In an interview with Tod Marshall, Li-Young Lee says, “In minute and inevitable ways, everything is connected. In the invisible realm—which has more reality than the visible realm because the visible is dying and without materiality—when somebody writes a poem, when he opens himself up to universe mind and that universe is suddenly present in the visible world, the poet isn’t the only one that gets the benefits of that. Universe mind comes down and that whole mind is a little more pure, a little more habitable.” To make the universe mind visible, to find and express the true self, these are Lee’s goals throughout this collection of poems.
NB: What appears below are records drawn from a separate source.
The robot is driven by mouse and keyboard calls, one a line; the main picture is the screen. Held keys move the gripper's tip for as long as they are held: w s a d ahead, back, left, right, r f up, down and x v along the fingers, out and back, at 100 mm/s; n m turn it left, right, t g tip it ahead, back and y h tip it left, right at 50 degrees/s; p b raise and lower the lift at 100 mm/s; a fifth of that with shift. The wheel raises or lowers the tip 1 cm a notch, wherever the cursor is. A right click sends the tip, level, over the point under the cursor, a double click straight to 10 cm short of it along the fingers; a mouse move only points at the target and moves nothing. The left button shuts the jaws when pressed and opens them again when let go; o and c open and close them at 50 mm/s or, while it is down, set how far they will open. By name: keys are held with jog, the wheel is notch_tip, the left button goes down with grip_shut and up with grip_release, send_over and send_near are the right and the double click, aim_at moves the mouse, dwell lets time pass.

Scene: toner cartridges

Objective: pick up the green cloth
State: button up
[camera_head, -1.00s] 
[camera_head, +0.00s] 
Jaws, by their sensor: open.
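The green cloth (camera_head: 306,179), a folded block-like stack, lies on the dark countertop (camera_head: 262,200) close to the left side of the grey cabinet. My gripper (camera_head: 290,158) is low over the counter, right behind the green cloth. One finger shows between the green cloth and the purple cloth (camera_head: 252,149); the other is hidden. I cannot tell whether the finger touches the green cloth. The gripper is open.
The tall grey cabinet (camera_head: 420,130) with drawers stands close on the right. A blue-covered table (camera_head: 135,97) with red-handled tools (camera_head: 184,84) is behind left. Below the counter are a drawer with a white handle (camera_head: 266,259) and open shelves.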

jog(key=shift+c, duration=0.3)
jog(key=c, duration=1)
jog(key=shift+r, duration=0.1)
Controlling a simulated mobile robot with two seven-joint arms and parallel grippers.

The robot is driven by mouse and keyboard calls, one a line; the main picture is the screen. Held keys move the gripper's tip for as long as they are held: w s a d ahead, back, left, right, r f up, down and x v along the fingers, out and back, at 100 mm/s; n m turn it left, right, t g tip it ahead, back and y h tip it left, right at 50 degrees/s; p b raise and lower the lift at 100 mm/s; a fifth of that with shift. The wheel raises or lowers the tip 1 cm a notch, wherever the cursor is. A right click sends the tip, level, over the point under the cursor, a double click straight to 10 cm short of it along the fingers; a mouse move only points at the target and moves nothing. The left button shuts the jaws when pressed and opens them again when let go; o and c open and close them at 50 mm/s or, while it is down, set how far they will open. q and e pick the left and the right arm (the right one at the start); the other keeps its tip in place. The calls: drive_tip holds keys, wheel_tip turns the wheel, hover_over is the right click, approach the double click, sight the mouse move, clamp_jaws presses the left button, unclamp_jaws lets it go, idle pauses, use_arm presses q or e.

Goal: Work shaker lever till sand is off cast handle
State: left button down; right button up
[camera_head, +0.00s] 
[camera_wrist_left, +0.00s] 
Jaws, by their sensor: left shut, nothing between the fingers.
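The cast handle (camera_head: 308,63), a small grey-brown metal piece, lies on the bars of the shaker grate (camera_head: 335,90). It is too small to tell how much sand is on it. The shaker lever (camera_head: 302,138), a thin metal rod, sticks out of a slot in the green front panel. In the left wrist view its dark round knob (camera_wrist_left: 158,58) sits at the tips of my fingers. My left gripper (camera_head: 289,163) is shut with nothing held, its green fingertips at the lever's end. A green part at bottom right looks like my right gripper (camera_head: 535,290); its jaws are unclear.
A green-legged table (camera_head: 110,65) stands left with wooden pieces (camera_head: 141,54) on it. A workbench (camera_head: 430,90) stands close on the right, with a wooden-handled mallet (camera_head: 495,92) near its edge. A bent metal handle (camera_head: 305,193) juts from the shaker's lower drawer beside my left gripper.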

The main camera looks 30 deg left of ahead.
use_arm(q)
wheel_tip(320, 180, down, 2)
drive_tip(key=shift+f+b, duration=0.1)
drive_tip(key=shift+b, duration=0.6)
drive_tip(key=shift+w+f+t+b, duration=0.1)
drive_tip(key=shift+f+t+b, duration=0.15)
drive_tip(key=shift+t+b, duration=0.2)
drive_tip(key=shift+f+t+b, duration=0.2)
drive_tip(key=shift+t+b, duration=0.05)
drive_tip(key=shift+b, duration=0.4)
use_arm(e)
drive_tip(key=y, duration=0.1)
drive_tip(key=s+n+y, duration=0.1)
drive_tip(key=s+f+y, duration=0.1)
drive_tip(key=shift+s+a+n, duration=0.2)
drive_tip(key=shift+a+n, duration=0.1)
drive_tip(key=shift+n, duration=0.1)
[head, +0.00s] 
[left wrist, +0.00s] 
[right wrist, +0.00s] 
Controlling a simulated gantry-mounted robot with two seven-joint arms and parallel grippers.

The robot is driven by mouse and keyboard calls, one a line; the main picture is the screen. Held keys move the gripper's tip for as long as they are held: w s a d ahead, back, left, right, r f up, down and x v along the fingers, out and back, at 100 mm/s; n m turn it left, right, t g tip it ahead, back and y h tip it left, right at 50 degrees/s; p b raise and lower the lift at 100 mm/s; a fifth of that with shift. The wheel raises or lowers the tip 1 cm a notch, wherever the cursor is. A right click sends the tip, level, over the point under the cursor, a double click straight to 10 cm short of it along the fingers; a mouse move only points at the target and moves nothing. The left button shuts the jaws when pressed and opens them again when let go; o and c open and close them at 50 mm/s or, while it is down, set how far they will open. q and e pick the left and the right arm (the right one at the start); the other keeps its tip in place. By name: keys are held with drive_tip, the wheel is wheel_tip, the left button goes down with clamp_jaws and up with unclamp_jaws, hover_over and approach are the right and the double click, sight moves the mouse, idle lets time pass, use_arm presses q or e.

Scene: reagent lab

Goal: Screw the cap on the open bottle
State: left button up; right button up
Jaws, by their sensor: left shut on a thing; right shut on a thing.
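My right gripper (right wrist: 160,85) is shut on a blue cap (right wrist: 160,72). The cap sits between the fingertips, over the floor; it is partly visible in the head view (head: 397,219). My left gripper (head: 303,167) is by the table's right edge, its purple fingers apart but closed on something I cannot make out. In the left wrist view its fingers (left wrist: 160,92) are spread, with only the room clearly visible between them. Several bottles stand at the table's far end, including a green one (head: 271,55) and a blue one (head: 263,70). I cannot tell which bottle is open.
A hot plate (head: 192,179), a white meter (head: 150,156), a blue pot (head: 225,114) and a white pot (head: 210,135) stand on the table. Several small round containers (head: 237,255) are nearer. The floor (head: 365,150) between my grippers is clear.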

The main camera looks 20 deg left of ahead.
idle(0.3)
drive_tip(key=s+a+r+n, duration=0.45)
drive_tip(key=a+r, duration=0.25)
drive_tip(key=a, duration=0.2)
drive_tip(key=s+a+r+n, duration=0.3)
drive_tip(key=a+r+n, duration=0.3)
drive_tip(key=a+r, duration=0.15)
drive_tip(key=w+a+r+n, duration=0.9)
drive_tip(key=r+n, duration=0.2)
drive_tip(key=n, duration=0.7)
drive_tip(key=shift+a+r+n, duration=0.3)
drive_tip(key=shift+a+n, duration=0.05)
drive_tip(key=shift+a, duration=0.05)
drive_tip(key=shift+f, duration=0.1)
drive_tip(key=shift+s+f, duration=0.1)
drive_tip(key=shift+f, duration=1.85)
In many of the poems, especially “This Room, and Everything in It,” and “The Cleaving,” Lee is successful. For a moment, whether in his own soul, in his wife’s body, in the face of the man with his own face, Lee is able to see himself, his true self, in another. He is able to see God in another. For a moment, he realizes there is no difference between the two, between his true self and God, between himself and another. The walls come down, the boundaries are split, cleaved, and he embraces the world, in all its grotesquerie and beauty. Reading his poems late on a humid summer night, I was able, for a few moments, to do the same.